Why use your hands when you can use your mouth instead? Designed by London's Royal College of Art's Cheng Guo, The Mouth Factory series is an absolutely bewildering collection of "functional machines" engineered to be operated by, you guessed it, the user's mouth. According to the website, the selection includes a chewing lathe, a tongue extruder, a mouth breath rotational molding machine, and a vacuum form machine.
While certainly a highly novel (if not entirely efficient) approach to things, the devices look a little too much like residents of a Cenobite's toolbox for my liking.

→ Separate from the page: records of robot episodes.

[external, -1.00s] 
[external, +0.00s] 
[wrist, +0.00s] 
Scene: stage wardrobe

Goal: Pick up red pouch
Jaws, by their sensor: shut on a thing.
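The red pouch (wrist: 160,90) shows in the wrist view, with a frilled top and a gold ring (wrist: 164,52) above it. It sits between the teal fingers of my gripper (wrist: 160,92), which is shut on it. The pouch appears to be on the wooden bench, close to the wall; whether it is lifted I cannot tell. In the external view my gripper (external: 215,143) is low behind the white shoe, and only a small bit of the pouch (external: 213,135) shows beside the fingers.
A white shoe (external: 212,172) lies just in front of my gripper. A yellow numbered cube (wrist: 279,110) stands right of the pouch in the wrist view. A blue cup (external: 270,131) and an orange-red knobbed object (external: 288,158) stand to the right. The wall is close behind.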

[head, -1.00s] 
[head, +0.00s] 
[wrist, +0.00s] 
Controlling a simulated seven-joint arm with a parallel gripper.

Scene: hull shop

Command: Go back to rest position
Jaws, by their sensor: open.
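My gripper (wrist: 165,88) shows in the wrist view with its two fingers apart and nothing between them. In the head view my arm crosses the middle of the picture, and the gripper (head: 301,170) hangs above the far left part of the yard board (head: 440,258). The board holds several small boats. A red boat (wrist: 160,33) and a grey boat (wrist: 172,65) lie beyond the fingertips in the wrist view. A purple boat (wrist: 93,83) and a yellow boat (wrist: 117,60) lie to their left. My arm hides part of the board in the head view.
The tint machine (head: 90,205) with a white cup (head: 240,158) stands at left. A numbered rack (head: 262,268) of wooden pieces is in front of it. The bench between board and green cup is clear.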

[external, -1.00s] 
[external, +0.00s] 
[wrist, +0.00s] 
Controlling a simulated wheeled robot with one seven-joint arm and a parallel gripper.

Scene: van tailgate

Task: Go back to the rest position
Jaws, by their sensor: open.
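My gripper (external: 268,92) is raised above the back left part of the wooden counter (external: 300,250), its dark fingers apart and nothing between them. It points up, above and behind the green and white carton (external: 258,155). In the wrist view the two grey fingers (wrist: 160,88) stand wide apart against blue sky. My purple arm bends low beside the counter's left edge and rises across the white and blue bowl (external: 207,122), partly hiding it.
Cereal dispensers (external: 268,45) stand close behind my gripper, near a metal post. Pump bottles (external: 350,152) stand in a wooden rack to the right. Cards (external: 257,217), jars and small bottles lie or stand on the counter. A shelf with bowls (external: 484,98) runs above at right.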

The motivations behind the development of this project are, er, interesting, to say the least. In his website, Cheng Guo states:
The project explores the capabilities and versatility of this wondrous organ and correlating facial expressions, re-contextualised within the realm of production. As a comment on human enhancement, the project aims to explore the aesthetic of production through a series of performative devices. By focusing on the mouth, the production devices acquire a fantastic quality that amplifies and render visible the reciprocal relationship and effects between our body and our tools.
Then again, this could all just be a clever way of trolling the world. After all, Cheng Guo is the same guy who came up with the "Wall Nut Cracker", a cloth-based nut cracker that functions on the understanding that things break when you smack them against a solid wall. Yup.